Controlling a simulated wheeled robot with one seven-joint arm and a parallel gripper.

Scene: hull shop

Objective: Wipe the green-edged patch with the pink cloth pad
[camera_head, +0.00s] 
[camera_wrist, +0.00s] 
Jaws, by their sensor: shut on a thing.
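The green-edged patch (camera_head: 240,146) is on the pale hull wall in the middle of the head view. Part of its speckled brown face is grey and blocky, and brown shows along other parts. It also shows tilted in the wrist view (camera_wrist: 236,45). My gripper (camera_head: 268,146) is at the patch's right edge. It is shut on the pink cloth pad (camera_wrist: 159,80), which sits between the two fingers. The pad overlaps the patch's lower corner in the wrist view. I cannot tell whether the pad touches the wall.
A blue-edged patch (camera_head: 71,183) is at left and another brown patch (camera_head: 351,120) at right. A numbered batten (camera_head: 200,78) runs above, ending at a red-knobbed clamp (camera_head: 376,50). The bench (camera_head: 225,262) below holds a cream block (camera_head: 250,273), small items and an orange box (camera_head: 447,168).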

● YOUR OBJECTIVE
Extract each line of the material exactly as it stands.

● EXERCISE SOLUTION
Controlling a simulated wheeled robot with one seven-joint arm and a parallel gripper.

Scene: hull shop

Objective: Wipe the green-edged patch with the pink cloth pad
[camera_head, +0.00s] 
[camera_wrist, +0.00s] 
Jaws, by their sensor: shut on a thing.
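The green-edged patch (camera_head: 240,146) is on the pale hull wall in the middle of the head view. Part of its speckled brown face is grey and blocky, and brown shows along other parts. It also shows tilted in the wrist view (camera_wrist: 236,45). My gripper (camera_head: 268,146) is at the patch's right edge. It is shut on the pink cloth pad (camera_wrist: 159,80), which sits between the two fingers. The pad overlaps the patch's lower corner in the wrist view. I cannot tell whether the pad touches the wall.
A blue-edged patch (camera_head: 71,183) is at left and another brown patch (camera_head: 351,120) at right. A numbered batten (camera_head: 200,78) runs above, ending at a red-knobbed clamp (camera_head: 376,50). The bench (camera_head: 225,262) below holds a cream block (camera_head: 250,273), small items and an orange box (camera_head: 447,168).

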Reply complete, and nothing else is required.